Written instruction:
Set down, exactly as written, the lines from the top of the data to the line that holds "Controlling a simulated", and omit the pictures.
════════════════
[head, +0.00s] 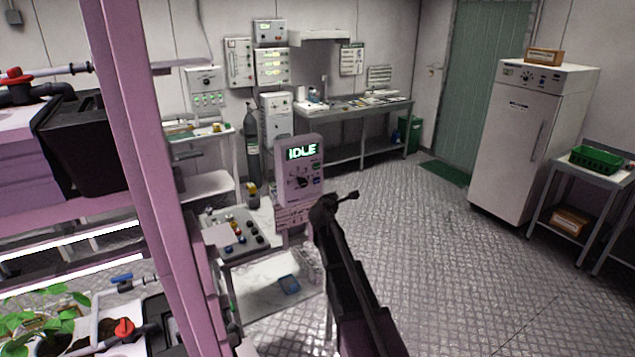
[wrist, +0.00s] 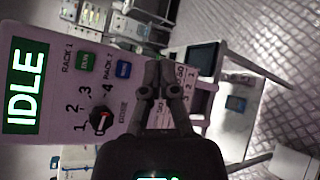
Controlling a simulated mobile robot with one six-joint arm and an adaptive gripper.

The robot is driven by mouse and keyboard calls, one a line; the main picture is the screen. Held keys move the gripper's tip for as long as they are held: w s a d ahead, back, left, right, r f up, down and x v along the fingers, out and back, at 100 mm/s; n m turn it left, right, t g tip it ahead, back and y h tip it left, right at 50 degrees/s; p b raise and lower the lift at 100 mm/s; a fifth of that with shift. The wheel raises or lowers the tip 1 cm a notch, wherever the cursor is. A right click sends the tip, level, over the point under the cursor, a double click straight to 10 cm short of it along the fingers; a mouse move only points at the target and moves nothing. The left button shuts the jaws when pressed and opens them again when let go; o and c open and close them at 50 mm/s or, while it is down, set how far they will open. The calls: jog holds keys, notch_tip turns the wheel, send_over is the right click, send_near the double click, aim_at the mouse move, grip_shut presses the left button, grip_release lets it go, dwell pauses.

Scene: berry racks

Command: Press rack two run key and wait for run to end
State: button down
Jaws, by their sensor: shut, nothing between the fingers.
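The control box (head: 299,187) stands upright at the middle of the head view, its green display (head: 302,152) reading IDLE. In the wrist view the box (wrist: 50,160) appears turned sideways. Its green key (wrist: 86,62) is labelled RACK 1 and the blue key (wrist: 123,69) is labelled RACK 2. A black dial (wrist: 102,119) marked 1 to 4 sits beside them. My gripper (wrist: 158,88) is shut and empty, its tips seen just to the right of the blue key. The gap to the panel is unclear. It also shows in the head view (head: 328,207).
A pink rack post (head: 150,170) rises at the left. A small bench (head: 270,290) with a button tray (head: 238,236) stands below and beside the box. A white cabinet (head: 520,140) stands at the right. The floor between is clear.

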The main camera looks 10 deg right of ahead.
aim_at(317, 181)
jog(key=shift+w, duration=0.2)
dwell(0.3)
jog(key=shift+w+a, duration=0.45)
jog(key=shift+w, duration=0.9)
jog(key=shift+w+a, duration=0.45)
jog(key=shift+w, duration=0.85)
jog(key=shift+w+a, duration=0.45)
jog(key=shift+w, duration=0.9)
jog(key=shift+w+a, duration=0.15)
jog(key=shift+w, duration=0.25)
════════════════
Written response:
[head, +0.00s] 
[wrist, +0.00s] 
Controlling a simulated mobile robot with one six-joint arm and an adaptive gripper.

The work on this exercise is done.